Ужас «теперешних дней» в художественном сознании И. А. Бунина невольно рождал ассоциации с днями Господних страстей, а крестный путь Христа осознавался как великий духовный прообраз того пути, на который вступила русская эмиграция, готовая претерпеть муки распятия во имя воскресения России. Обращаясь к Христу в стихотворении «Вход в Иерусалим» («Всеблагой, / Свете тихий вечерний»), автор с сожалением замечает: «Ты грядешь посреди обманувшейся черни, / Преклоняя свой горестный взор…» [55, 375]. Образ «обманувшейся черни» в стихотворении И. А. Бунина принципиально многозначен: с одной стороны, это приветствовавшая торжественный «вход в Иерусалим» Иисуса Назарянина шумная толпа иудеев, а с другой – соблазнившийся революционным дурманом русский народ, в своем богоборческом неистовстве распинающий Христову Россию.
Манипулирующие страстями «черни» большевики напоминают поэту римских легионеров, насаждающих на Святой земле языческую власть. Их жестокости и цинизму, полагал художник, нет оправдания. «Потерь не счесть, не позабыть, / Пощечин от солдат Пилата / Ничем не смыть и не простить, / Как не простить ни мук, ни крови, / Ни содроганий на кресте / Всех убиенных во Христе» [55, 375], – утверждает лирический герой стихотворения И. А. Бунина «Да, уж не будет, нет возврата…» (1922).Страстный монолог, обличающий «окаянство» новой безбожной власти, наполнен аллюзиями из Священного Писания: поэт скорбит о своей Родине, уподобленной терзаемому в претории Понтийского Пилата Сыну Человеческому, и обо «всех убиенных во Христе» мучениках и исповедниках отеческой веры и отеческих заветов, попираемых большевиками.

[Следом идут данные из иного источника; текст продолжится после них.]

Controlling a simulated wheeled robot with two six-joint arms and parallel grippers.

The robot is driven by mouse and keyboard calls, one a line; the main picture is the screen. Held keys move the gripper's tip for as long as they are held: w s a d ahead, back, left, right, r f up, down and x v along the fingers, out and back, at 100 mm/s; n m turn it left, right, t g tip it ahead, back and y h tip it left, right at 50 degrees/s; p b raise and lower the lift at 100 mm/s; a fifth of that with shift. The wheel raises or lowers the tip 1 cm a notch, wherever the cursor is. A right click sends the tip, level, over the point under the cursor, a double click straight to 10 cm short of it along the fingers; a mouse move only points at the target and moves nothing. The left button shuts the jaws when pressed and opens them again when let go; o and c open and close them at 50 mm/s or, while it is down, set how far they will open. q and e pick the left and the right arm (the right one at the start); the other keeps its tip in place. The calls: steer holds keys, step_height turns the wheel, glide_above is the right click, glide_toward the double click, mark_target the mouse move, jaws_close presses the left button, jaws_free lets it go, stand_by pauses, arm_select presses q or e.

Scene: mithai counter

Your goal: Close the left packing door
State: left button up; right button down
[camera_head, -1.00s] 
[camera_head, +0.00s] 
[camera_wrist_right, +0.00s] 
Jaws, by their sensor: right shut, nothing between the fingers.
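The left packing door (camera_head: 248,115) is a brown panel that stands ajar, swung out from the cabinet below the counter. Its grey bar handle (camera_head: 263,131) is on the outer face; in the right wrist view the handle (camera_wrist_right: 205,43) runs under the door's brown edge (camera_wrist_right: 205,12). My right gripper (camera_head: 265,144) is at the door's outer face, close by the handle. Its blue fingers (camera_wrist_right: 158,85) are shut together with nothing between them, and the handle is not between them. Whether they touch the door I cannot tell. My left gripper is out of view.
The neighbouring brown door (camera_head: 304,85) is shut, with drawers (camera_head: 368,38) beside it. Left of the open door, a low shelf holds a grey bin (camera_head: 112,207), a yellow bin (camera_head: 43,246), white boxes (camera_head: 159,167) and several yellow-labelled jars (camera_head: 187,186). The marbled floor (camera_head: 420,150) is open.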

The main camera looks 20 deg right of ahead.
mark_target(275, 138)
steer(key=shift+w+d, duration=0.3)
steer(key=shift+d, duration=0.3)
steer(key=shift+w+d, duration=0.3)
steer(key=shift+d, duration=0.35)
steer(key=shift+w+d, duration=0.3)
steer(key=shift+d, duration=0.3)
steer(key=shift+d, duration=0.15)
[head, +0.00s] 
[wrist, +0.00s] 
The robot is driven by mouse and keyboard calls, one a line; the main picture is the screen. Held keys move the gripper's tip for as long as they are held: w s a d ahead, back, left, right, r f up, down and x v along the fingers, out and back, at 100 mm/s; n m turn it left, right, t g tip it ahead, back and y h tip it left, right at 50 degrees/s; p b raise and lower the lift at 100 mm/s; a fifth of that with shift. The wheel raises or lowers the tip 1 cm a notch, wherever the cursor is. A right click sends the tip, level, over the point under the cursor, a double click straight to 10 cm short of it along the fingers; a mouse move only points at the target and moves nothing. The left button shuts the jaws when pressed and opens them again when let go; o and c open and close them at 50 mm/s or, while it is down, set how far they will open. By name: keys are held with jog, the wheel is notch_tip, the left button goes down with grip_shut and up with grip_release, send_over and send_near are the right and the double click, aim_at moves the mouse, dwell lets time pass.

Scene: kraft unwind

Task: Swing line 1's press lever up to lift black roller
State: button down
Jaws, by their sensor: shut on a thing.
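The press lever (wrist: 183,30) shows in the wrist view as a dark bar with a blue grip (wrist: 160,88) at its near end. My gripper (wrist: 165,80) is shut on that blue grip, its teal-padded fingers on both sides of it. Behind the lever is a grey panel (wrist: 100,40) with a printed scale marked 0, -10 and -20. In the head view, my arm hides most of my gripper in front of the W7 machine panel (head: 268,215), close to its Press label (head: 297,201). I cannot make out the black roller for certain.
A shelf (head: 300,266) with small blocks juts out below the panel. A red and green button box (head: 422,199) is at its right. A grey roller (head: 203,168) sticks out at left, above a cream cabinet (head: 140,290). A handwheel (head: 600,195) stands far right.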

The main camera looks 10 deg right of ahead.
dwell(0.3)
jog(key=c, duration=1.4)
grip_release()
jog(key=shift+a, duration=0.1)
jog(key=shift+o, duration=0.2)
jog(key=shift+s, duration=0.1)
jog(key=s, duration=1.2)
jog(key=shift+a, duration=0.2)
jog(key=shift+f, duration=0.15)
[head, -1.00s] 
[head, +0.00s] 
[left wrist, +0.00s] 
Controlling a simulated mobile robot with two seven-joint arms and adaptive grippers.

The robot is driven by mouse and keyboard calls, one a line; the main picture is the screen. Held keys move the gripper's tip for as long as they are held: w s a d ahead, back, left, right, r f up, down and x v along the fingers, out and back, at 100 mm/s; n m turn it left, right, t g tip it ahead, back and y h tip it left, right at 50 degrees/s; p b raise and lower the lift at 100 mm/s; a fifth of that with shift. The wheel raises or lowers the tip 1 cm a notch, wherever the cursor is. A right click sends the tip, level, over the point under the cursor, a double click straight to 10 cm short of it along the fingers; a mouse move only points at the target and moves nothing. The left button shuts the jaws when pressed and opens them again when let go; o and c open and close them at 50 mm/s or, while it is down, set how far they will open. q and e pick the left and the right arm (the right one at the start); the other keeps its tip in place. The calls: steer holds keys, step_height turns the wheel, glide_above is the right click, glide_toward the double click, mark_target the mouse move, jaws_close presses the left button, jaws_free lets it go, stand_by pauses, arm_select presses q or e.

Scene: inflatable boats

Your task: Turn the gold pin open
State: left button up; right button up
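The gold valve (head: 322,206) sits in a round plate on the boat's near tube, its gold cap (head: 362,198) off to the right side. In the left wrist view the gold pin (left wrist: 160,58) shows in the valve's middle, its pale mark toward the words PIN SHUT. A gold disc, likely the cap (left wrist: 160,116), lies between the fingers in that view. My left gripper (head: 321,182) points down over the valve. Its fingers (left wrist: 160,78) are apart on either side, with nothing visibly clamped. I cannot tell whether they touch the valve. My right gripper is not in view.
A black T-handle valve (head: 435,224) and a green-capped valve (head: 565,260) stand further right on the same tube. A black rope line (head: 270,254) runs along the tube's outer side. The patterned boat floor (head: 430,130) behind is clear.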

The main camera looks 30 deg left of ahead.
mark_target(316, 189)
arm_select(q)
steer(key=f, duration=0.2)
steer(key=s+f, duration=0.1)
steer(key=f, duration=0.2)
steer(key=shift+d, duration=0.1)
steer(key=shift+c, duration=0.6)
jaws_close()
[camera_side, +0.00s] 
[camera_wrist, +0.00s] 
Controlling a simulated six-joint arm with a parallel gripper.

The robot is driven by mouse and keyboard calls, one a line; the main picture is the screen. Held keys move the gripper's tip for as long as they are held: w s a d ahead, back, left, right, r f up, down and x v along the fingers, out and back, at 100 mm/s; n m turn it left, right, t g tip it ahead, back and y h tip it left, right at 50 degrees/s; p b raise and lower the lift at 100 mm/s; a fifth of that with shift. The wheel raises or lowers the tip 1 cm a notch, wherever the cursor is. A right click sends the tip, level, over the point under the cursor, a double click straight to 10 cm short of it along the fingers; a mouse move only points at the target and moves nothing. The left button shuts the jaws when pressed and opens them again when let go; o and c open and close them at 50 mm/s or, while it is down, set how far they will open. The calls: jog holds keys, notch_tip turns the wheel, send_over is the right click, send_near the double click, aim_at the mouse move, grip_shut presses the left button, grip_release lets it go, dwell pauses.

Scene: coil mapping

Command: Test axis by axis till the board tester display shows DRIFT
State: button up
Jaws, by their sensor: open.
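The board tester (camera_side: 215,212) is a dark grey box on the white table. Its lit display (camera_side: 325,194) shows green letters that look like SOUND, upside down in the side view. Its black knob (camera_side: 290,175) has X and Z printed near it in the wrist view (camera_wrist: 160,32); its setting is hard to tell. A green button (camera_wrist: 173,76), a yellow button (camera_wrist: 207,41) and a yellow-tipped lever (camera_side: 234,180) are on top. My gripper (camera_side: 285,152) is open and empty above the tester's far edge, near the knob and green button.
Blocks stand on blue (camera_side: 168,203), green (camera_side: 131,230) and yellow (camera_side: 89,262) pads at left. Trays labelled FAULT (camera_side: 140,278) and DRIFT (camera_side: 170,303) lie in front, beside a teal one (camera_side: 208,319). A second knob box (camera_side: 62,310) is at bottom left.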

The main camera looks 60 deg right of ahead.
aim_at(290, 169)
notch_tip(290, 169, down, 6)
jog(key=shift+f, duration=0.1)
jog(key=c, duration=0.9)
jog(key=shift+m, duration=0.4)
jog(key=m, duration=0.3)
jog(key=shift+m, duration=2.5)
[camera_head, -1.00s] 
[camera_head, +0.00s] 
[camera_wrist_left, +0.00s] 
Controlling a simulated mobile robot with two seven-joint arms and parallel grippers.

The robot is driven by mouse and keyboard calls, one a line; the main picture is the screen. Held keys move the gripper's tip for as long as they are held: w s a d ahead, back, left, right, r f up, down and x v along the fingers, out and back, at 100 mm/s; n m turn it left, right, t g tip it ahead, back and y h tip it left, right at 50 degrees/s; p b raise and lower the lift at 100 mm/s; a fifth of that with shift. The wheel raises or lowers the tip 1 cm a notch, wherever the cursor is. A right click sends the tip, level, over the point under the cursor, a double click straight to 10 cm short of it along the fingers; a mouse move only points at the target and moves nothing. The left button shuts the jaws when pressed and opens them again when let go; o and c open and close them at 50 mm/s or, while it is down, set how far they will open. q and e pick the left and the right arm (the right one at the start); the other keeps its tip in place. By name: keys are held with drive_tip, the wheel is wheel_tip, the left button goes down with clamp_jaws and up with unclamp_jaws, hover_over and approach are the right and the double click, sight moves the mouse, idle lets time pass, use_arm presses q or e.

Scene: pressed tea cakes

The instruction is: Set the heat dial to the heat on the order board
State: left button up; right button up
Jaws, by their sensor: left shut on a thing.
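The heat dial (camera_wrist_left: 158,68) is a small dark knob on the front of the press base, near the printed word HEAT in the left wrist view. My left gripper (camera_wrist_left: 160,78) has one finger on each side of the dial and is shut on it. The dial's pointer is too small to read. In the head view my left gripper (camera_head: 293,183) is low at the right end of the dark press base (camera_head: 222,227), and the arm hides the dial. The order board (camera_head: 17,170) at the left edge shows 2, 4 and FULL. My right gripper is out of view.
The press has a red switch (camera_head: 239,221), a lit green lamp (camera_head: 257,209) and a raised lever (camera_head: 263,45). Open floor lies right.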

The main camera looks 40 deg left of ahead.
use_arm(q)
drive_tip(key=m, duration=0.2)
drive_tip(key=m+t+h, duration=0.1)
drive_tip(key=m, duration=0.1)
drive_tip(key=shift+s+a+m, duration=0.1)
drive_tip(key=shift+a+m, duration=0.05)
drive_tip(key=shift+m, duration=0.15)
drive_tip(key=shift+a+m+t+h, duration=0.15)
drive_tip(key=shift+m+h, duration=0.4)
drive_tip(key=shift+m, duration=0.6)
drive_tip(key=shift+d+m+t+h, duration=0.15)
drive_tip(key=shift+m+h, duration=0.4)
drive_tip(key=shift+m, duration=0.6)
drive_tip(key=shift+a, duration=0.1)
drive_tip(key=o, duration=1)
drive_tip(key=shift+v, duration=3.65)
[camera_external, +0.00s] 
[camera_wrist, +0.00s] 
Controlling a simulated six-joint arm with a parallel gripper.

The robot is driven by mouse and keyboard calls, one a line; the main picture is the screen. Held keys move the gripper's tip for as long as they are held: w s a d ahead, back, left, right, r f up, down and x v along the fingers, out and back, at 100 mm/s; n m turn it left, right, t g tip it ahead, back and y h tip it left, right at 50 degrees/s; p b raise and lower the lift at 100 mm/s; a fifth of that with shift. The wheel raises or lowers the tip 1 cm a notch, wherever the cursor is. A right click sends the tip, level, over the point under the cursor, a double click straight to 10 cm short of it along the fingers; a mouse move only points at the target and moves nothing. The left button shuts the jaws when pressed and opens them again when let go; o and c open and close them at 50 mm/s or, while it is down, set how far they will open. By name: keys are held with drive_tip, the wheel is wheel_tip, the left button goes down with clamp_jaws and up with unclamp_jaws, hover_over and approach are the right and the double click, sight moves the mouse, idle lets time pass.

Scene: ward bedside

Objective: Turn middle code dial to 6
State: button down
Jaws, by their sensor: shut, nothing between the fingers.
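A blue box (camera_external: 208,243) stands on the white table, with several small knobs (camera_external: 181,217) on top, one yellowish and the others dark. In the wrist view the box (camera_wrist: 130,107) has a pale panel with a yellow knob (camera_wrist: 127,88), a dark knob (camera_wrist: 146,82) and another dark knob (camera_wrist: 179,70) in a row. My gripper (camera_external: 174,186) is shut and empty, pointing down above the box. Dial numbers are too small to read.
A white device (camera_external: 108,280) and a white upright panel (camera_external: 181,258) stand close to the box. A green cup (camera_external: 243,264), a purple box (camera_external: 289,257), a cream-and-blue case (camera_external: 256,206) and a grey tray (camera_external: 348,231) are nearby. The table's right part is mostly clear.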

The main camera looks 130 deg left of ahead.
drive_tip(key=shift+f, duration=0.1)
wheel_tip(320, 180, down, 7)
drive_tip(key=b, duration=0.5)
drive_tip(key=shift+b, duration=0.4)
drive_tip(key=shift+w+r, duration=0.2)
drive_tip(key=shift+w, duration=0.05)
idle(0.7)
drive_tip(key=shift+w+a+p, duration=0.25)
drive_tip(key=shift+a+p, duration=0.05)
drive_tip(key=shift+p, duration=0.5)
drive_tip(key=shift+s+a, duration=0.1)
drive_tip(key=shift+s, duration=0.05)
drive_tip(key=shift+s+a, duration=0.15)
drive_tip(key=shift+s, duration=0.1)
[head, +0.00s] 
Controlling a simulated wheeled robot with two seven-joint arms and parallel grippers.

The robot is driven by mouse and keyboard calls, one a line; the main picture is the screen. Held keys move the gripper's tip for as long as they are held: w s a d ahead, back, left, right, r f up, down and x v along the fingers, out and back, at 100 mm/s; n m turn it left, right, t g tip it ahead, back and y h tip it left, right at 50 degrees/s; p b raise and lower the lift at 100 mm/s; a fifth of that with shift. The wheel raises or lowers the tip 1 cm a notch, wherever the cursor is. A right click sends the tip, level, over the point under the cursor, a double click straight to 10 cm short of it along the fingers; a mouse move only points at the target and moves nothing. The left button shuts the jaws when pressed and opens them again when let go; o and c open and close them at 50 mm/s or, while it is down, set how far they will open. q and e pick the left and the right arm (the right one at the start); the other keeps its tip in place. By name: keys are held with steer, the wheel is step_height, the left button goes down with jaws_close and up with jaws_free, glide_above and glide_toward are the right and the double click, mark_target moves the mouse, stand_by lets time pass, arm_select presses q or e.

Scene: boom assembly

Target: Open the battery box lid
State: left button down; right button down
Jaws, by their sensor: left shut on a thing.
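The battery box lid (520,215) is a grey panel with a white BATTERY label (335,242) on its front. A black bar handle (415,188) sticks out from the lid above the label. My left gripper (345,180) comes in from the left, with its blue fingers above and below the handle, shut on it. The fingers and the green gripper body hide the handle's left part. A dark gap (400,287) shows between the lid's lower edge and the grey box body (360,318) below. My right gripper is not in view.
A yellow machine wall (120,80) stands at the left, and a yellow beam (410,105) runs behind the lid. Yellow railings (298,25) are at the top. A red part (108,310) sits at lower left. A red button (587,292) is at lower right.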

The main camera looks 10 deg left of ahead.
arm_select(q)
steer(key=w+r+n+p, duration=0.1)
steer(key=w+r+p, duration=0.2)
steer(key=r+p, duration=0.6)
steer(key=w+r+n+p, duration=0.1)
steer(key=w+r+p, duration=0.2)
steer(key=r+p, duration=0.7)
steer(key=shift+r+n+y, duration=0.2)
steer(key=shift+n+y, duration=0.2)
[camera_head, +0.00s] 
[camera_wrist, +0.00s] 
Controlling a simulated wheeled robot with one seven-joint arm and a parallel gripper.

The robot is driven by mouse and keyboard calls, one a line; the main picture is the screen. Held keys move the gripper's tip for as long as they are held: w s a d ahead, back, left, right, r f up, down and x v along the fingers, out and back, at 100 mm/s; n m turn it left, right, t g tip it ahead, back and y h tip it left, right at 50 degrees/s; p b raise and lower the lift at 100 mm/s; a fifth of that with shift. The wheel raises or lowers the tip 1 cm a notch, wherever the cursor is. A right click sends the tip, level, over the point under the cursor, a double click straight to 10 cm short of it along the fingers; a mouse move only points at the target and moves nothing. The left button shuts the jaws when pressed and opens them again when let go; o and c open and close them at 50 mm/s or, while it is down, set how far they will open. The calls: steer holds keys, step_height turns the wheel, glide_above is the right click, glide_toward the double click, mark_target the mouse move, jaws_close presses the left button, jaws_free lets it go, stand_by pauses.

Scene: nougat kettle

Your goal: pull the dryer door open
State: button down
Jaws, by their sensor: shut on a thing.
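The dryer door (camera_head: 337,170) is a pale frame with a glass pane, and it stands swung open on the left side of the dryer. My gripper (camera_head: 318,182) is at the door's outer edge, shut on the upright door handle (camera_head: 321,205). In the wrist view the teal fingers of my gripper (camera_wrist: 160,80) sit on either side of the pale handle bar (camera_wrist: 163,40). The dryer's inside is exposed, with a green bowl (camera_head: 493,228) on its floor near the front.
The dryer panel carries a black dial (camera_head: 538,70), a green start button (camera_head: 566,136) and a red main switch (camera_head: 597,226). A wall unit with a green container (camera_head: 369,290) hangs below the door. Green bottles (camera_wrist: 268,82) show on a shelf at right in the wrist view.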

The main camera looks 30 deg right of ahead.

Противопоставляя безумие революционного настоящего былой благодати, тому, «чем жили мы когда-то» [55, 374], автор отвергаетхаос кровавого мирового передела, не может «принять грядущей нови / В ее отвратной наготе» [55, 375].Эпитет «грядущий» в стихотворении И. А. Бунина имеет не только значение «будущий» [210, 354] (против такой «отвратной наготы» революционного лихолетья, кстати, восставали «советский» писатель Б. А. Пильняк в романе «Голый год», написанном в том же 1922 году), но и актуализирует исконное значение этого слова – «идущий», семантика которого содержит смыслообраз пути.